- [Dataset extract]
--*--
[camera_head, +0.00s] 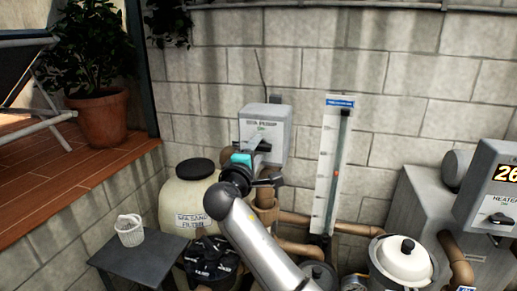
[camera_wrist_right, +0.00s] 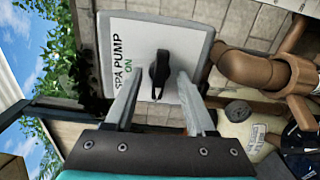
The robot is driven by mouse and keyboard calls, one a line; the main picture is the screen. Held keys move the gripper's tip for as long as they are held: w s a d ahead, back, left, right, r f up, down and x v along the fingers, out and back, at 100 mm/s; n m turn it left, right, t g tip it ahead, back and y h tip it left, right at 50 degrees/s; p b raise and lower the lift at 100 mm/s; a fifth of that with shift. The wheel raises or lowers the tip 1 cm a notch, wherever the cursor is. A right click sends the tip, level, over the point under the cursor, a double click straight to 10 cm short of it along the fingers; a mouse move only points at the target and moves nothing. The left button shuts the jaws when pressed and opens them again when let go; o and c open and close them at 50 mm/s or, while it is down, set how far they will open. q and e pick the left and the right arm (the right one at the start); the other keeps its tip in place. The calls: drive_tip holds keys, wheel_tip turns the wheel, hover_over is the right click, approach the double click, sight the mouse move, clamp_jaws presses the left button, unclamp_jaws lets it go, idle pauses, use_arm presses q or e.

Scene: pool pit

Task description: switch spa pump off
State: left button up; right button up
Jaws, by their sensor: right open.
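The spa pump switch box (camera_head: 281,117) is a light grey box on the block wall, labelled SPA PUMP. It fills the upper part of the right wrist view (camera_wrist_right: 190,35), turned sideways, with ON readable. Its black rotary knob (camera_wrist_right: 159,70) shows there. My right gripper (camera_head: 262,143) is in front of the box and hides part of its face in the head view. In the wrist view its two grey fingers (camera_wrist_right: 160,88) are open, one on each side of the knob, with gaps showing. I cannot tell how deep they reach. My left gripper is not in view.
A white gauge board (camera_head: 327,160) stands right of the box. A sand filter tank (camera_head: 187,200) and brown pipes (camera_head: 345,229) sit below. The heater (camera_head: 490,190) is at the right. A small table (camera_head: 140,258) holds a white basket (camera_head: 130,232).

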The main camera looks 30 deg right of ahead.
--*--
- [Task requirements] Reproduce the whole listing word for word, setting aside any pictures.

- [Full response]
[camera_head, +0.00s] 
[camera_wrist_right, +0.00s] 
The robot is driven by mouse and keyboard calls, one a line; the main picture is the screen. Held keys move the gripper's tip for as long as they are held: w s a d ahead, back, left, right, r f up, down and x v along the fingers, out and back, at 100 mm/s; n m turn it left, right, t g tip it ahead, back and y h tip it left, right at 50 degrees/s; p b raise and lower the lift at 100 mm/s; a fifth of that with shift. The wheel raises or lowers the tip 1 cm a notch, wherever the cursor is. A right click sends the tip, level, over the point under the cursor, a double click straight to 10 cm short of it along the fingers; a mouse move only points at the target and moves nothing. The left button shuts the jaws when pressed and opens them again when let go; o and c open and close them at 50 mm/s or, while it is down, set how far they will open. q and e pick the left and the right arm (the right one at the start); the other keeps its tip in place. The calls: drive_tip holds keys, wheel_tip turns the wheel, hover_over is the right click, approach the double click, sight the mouse move, clamp_jaws presses the left button, unclamp_jaws lets it go, idle pauses, use_arm presses q or e.

Scene: pool pit

Task description: switch spa pump off
State: left button up; right button up
Jaws, by their sensor: right open.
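The spa pump switch box (camera_head: 281,117) is a light grey box on the block wall, labelled SPA PUMP. It fills the upper part of the right wrist view (camera_wrist_right: 190,35), turned sideways, with ON readable. Its black rotary knob (camera_wrist_right: 159,70) shows there. My right gripper (camera_head: 262,143) is in front of the box and hides part of its face in the head view. In the wrist view its two grey fingers (camera_wrist_right: 160,88) are open, one on each side of the knob, with gaps showing. I cannot tell how deep they reach. My left gripper is not in view.
A white gauge board (camera_head: 327,160) stands right of the box. A sand filter tank (camera_head: 187,200) and brown pipes (camera_head: 345,229) sit below. The heater (camera_head: 490,190) is at the right. A small table (camera_head: 140,258) holds a white basket (camera_head: 130,232).

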The main camera looks 30 deg right of ahead.

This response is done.